- **Aim of the exercise**:
Exact reproduction of the data is required, with images excluded.

- **Given data**:
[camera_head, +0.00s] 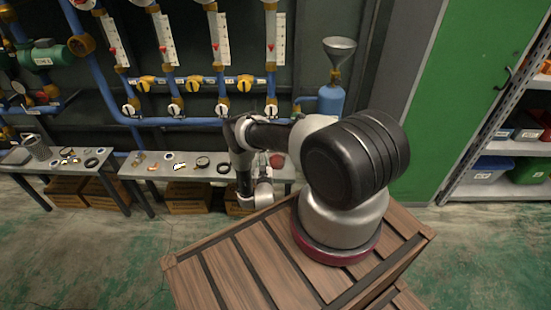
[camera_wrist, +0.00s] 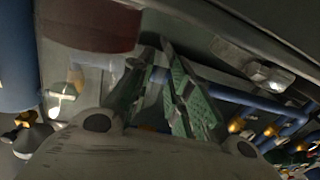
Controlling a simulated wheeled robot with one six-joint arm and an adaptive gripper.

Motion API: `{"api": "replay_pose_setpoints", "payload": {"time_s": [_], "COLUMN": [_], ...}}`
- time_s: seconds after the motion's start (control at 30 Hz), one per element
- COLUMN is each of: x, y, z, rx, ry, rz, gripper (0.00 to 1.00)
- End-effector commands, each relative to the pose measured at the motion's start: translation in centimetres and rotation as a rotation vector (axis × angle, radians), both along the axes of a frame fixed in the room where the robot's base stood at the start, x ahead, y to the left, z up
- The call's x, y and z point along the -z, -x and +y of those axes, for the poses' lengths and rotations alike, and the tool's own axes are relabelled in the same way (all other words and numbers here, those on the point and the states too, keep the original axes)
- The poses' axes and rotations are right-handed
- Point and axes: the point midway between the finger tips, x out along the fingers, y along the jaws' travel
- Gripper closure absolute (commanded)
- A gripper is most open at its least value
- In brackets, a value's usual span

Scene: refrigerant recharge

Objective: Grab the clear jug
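A see-through vessel, apparently the clear jug (camera_wrist: 88,75), shows faintly at the upper left of the wrist view, below a dull red round part (camera_wrist: 90,22). In the head view a small dull red round thing (camera_head: 277,161) is on the bench just right of my forearm; I cannot tell whether it belongs to the jug. My gripper (camera_wrist: 160,48) shows two green-padded fingers with a narrow gap and nothing clearly held between them. The jug is left of the fingers and looks apart from them. In the head view my arm hides the fingers.
The bench (camera_head: 150,172) carries several small parts and rings. Blue pipes with yellow valves (camera_head: 193,83) line the wall behind it. A blue cylinder (camera_head: 330,102) with a funnel (camera_head: 339,47) stands behind my arm. A wooden crate (camera_head: 240,272) is in front. Shelves (camera_head: 500,188) stand right.

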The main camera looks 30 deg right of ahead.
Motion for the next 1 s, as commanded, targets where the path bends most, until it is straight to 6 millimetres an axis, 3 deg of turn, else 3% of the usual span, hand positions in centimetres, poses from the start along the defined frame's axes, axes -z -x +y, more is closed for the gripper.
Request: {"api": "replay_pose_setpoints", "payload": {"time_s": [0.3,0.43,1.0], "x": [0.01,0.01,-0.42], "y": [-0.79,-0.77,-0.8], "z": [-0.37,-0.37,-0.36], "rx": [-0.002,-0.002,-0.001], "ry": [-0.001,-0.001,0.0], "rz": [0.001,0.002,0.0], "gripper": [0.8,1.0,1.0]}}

- **Solved exercise**:
[camera_head, +0.00s] 
[camera_wrist, +0.00s] 
Controlling a simulated wheeled robot with one six-joint arm and an adaptive gripper.

Motion API: `{"api": "replay_pose_setpoints", "payload": {"time_s": [_], "COLUMN": [_], ...}}`
- time_s: seconds after the motion's start (control at 30 Hz), one per element
- COLUMN is each of: x, y, z, rx, ry, rz, gripper (0.00 to 1.00)
- End-effector commands, each relative to the pose measured at the motion's start: translation in centimetres and rotation as a rotation vector (axis × angle, radians), both along the axes of a frame fixed in the room where the robot's base stood at the start, x ahead, y to the left, z up
- The call's x, y and z point along the -z, -x and +y of those axes, for the poses' lengths and rotations alike, and the tool's own axes are relabelled in the same way (all other words and numbers here, those on the point and the states too, keep the original axes)
- The poses' axes and rotations are right-handed
- Point and axes: the point midway between the finger tips, x out along the fingers, y along the jaws' travel
- Gripper closure absolute (commanded)
- A gripper is most open at its least value
- In brackets, a value's usual span

Scene: refrigerant recharge

Objective: Grab the clear jug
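A see-through vessel, apparently the clear jug (camera_wrist: 88,75), shows faintly at the upper left of the wrist view, below a dull red round part (camera_wrist: 90,22). In the head view a small dull red round thing (camera_head: 277,161) is on the bench just right of my forearm; I cannot tell whether it belongs to the jug. My gripper (camera_wrist: 160,48) shows two green-padded fingers with a narrow gap and nothing clearly held between them. The jug is left of the fingers and looks apart from them. In the head view my arm hides the fingers.
The bench (camera_head: 150,172) carries several small parts and rings. Blue pipes with yellow valves (camera_head: 193,83) line the wall behind it. A blue cylinder (camera_head: 330,102) with a funnel (camera_head: 339,47) stands behind my arm. A wooden crate (camera_head: 240,272) is in front. Shelves (camera_head: 500,188) stand right.

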The main camera looks 30 deg right of ahead.
Motion for the next 1 s, as commanded, targets where the path bends most, until it is straight to 6 millimetres an axis, 3 deg of turn, else 3% of the usual span, hand positions in centimetres, poses from the start along the defined frame's axes, axes -z -x +y, more is closed for the gripper.
Request: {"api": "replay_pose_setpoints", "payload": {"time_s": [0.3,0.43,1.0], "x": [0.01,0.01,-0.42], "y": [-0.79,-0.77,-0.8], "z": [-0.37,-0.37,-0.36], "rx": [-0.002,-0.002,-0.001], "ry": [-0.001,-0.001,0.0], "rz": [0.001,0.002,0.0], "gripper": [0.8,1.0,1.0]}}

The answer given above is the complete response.